“How much do I need to save for retirement?” is one of the harder questions to answer in all of finance because so much of it depends on your lifestyle, spending habits, lifespan, debt profile, risk appetite, financial market returns, life events and so on.
William Bernstein offers up a decent approximation in his book Rational Expectations called the liability matching portfolio (LMP). The LMP is simply the amount of money necessary to cover a retiree’s basic living expenses in the future. Bernstein uses 25 years of living expenses in savings as an example of a target LMP.1
Market returns are far from stable over time so Bernstein looked at a simple example to show how much luck is involved in the retirement planning process to create that LMP for different generations:
This chart shows how long it would have taken someone saving 20% of their income and investing it in the S&P 500 to accumulate 25 years of living expenses in their LMP for retirement.
I highlighted the lowest number of years to reach the threshold which was 1980, where it would have taken someone investing 20% of their income in the S&P 500 just 19 years to hit their LMP.2
On the other hand, someone starting out in the late-1940s would have taken closer to 40 years to hit that mark.
From 1980 through 1999 the U.S. stock market was up nearly 18% per year or almost 2,600% in total. The U.S. aggregate bond market was up 10% per year or nearly 600% in total.
It just so happened baby boomers were extremely lucky to hit their peak earning (and therefore saving) years in the early-1980s when stock market valuations were depressed and interest rates were double digits. They could also buy relatively affordable homes and weren’t saddled with tens of thousands of dollars in student debt when they hit the job market.
And the 1980s and 1990s were two of the calmest decades on record in terms of economic crises and stock market crashes.
Millennials haven’t been so lucky.
My generation has now experienced two of the worst economic crises of the past 100 years in the span of less than a decade and a half.
Lee Clifford at Fortune compiled wealth statistics from the Federal Reserve which shows how this has impacted each generation:
Here is another breakdown by real estate wealth:
You can see real estate assets have actually been falling for millennials over the past few years even though the housing market has remained strong.
Goldman Sachs performed a similar breakdown for ownership of the U.S. stock market by generation:
Not only do the baby boomers own more equity than millennials, but their relative advantage has also been growing over time for both stocks and real estate.

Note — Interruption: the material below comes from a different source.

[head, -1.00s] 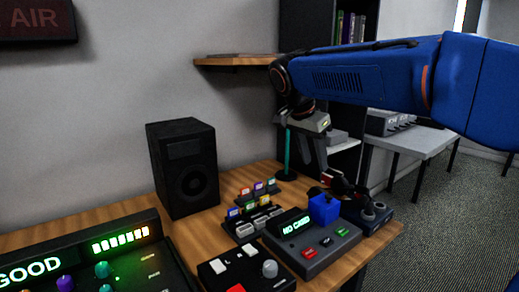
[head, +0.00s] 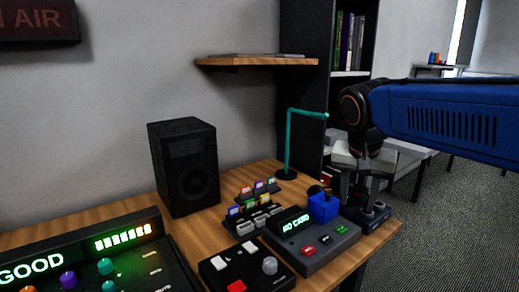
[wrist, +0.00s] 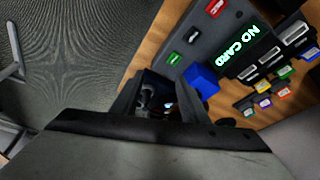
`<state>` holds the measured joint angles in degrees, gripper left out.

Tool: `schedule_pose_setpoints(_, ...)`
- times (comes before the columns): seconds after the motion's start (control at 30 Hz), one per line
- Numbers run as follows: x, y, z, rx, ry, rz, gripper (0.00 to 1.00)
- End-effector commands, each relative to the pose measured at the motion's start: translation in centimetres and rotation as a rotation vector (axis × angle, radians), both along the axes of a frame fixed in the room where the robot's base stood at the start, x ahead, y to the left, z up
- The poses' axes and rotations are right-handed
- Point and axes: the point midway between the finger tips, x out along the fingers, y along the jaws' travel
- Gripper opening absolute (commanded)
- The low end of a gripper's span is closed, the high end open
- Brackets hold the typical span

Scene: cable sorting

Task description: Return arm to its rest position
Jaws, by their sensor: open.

You can see how this relative wealth gap has changed over the past three decades:
It makes sense that older folks would hold more assets than young people because they’ve had more time to accumulate capital. But the relative changes here are demoralizing. Wealth inequality has been a topic of conversation for years now but this has manifested itself not just by wealth strata but by age.
Andrew Van Dam at the Washington Post put together a chart of real GDP during each generation’s first 15 years in the workforce at age 18 going back to the 1800s:
Millennials have seen the slowest growth of any generation dating back to the James Monroe administration.
Now I’m not a huge fan of victim culture that puts all of the blame for your situation on other people. But it is worth noting how much of your place in the world comes from luck. Where and when you were born has so much more bearing on financial and career outcomes than most successful people are willing to admit.
I still have hope for millennials. We are the biggest demographic in the country right now. Baby boomers will not rule forever.
But young people have a right to feel a little angry about how things have worked out over the past couple of decades.
Why Is There a Retirement Crisis?
1Which makes sense from the perspective of the 4% rule.
2Where were all of the baby boomer FIRE people?